PE Panorama: Squaring the circle

01 September 2014   Category: News, Asia, Global, United Kingdom   By Paul Mackintosh

Private equity firms are looking at fresh avenues for raising funds directly from retail investors, according to a report in the Wall Street Journal (WSJ) that taps into the existing trend among some big-name private equity players to diversify their fundraising options by providing pension benefit products directly to pension-holders. What the article doesn't address so directly, though, is the thorny question of whether pensioners should be investing directly into a high-risk asset class like private equity in the first place.
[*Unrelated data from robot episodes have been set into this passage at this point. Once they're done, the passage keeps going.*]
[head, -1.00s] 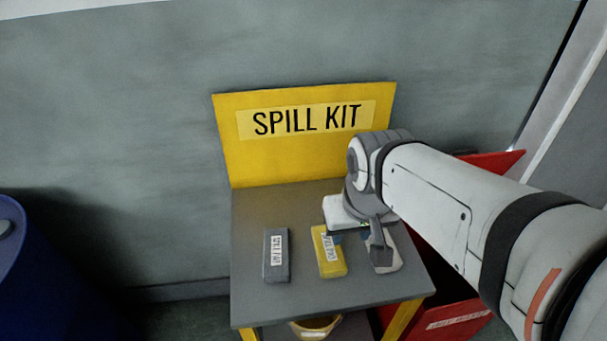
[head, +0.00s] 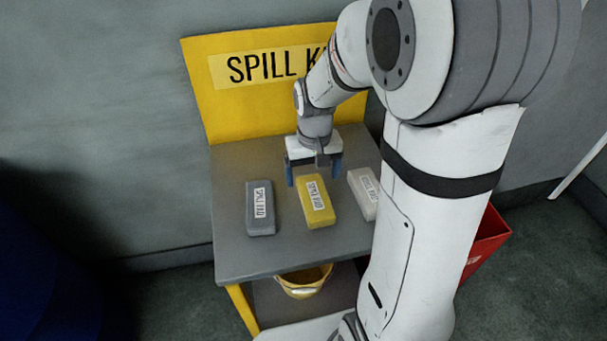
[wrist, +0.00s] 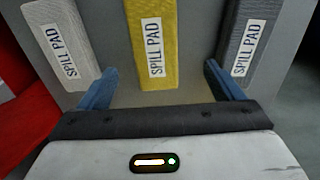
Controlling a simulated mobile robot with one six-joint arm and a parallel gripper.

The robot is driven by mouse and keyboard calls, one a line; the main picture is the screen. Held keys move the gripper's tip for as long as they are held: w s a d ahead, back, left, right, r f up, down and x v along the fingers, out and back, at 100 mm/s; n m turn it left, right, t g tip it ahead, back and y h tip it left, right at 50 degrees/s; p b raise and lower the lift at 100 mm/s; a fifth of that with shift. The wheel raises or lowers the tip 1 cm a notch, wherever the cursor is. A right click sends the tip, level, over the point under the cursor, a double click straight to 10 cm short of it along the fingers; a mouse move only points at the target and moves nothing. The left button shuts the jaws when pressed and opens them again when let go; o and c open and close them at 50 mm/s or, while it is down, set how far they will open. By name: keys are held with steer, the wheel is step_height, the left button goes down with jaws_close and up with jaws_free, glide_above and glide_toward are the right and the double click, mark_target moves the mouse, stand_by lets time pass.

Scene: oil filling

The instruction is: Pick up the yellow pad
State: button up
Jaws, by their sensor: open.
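The yellow pad (head: 316,203), a block with a white "SPILL PAD" label, lies on the grey cart top between two other pads. It also shows at the top middle of the wrist view (wrist: 154,42). My gripper (head: 314,176) is open with blue fingers and hangs at the far end of the yellow pad. In the wrist view my gripper (wrist: 157,82) has its fingers spread wider than the yellow pad, one toward each side. Nothing is held. Whether the fingers are down at the pad's height is hard to tell.
A dark grey pad (head: 260,210) lies left of the yellow pad and a light grey pad (head: 362,190) lies right, partly behind my arm. A yellow "SPILL KIT" board (head: 225,105) stands behind. A yellow bucket (head: 302,283) sits below. A red bin (head: 487,240) is at right.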

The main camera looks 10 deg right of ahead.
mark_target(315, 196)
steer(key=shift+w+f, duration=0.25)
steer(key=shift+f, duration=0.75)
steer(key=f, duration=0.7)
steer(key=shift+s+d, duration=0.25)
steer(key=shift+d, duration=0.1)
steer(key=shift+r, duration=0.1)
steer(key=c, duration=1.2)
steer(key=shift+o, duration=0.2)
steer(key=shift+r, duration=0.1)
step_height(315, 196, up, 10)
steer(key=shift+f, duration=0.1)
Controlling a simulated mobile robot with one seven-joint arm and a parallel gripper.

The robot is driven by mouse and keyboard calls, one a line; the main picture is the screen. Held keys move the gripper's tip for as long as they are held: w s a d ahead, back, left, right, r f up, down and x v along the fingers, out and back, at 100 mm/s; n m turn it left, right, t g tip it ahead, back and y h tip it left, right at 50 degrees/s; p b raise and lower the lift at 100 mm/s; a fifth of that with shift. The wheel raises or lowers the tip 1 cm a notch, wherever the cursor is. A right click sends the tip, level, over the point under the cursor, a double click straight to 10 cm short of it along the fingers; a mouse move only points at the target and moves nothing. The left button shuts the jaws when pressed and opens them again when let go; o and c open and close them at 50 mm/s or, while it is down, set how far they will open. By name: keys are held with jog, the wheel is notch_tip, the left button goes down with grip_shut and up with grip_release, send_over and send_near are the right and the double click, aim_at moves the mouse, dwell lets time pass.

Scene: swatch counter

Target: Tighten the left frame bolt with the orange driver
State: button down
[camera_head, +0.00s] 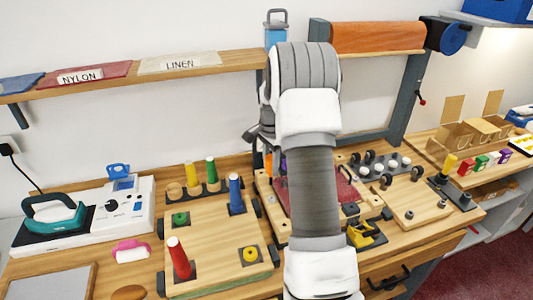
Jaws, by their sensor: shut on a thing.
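My gripper (262,132) is dark and partly hidden behind my own white and grey arm. It is shut above the back of the counter, left of the arm. An orange upright piece (268,164), apparently the orange driver, shows just below its fingers; its lower part is hard to make out. A purple piece (283,161) stands close to its right. A wooden frame board with a dark red panel (345,190) lies below, largely covered by my arm. I cannot make out the left frame bolt; my arm hides much of that area.
A peg board (215,262) with coloured pegs is at left, beside a teal iron (55,215). A board with bolt-like knobs (405,195) and a yellow tool (365,236) lie at right. A grey stand with an orange roll (375,37) rises behind.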

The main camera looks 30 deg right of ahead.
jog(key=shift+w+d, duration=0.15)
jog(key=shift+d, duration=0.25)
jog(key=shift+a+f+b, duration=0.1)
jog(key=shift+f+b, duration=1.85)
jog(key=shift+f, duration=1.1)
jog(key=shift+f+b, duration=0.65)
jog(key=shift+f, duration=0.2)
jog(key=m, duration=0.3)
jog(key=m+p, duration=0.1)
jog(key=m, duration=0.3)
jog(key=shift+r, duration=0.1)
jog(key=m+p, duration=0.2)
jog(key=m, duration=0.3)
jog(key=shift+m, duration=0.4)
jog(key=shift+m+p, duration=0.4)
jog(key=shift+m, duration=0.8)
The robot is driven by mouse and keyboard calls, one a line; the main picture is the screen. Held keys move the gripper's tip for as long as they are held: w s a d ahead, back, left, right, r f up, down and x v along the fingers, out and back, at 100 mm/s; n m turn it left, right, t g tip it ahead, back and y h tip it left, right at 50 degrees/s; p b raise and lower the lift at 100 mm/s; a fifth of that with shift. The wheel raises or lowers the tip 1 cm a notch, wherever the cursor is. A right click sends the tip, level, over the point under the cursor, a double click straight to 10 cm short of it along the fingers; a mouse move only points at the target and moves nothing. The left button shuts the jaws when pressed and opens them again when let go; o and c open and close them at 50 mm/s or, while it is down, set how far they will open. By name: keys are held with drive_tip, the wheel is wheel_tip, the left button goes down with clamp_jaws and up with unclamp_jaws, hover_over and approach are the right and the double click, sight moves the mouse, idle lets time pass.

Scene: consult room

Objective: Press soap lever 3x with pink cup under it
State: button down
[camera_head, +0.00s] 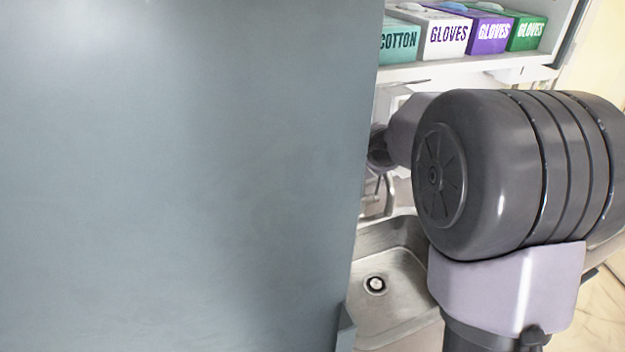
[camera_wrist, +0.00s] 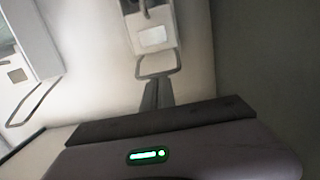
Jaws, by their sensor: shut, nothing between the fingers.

Pantheon Ventures, the relatively venerable London-based fund of funds investor, with “US$30.5 billion in assets under management” (as of March 31, 2014), is the platform cited by WSJ, with a plan to offer a private-equity product to defined contribution (DC) pension plans such as the US 401(k) system, by as early as 2015. For retail investors wanting to get in on the act, Pantheon does already offer Pantheon International Participations, a “private equity fund of funds investment trust”, publicly traded on the London Stock Exchange. This recalls the public listings of Carlyle, KKR, and similar private equity majors, and both these firms are cited by WSJ as also working on DC plan products for investors.

A fund of funds platform admittedly should act as a risk moderator and mitigator for investors, especially in the seasoned hands of an entity like Pantheon, which “has invested in more than 1,000 private equity funds since its inception in 1982”. That said, that risk mitigation also comes at the cost of an averaging off of performance, and raises the question again of whether the platform can achieve returns much in excess of public markets investments over the same period.

This may also be a way to bridge the gap between defined benefit (DB) pension plans, traditionally a major reservoir of private equity fund investment, and DC schemes, which usually allocate much lower proportions of their assets to private equity. The issue holding DC schemes back from private equity is liquidity, as manifest in daily reporting and mark-to-market performance accounting. Although not all DC benefit plan types require this, many do, and the long-term and illiquid nature of private equity investment works against such a structure. However, the Pantheon product now under development does reportedly offer such daily reporting, along with daily liquidity. That could require some smart structuring, although conceivably it is feasible. Daily liquidity rather militates against the supposed long-term nature of the asset class, but if Pantheon can square the circle so successfully, all power to it. Perhaps its well-established track record as a major investor in the private equity secondaries market could be especially important here.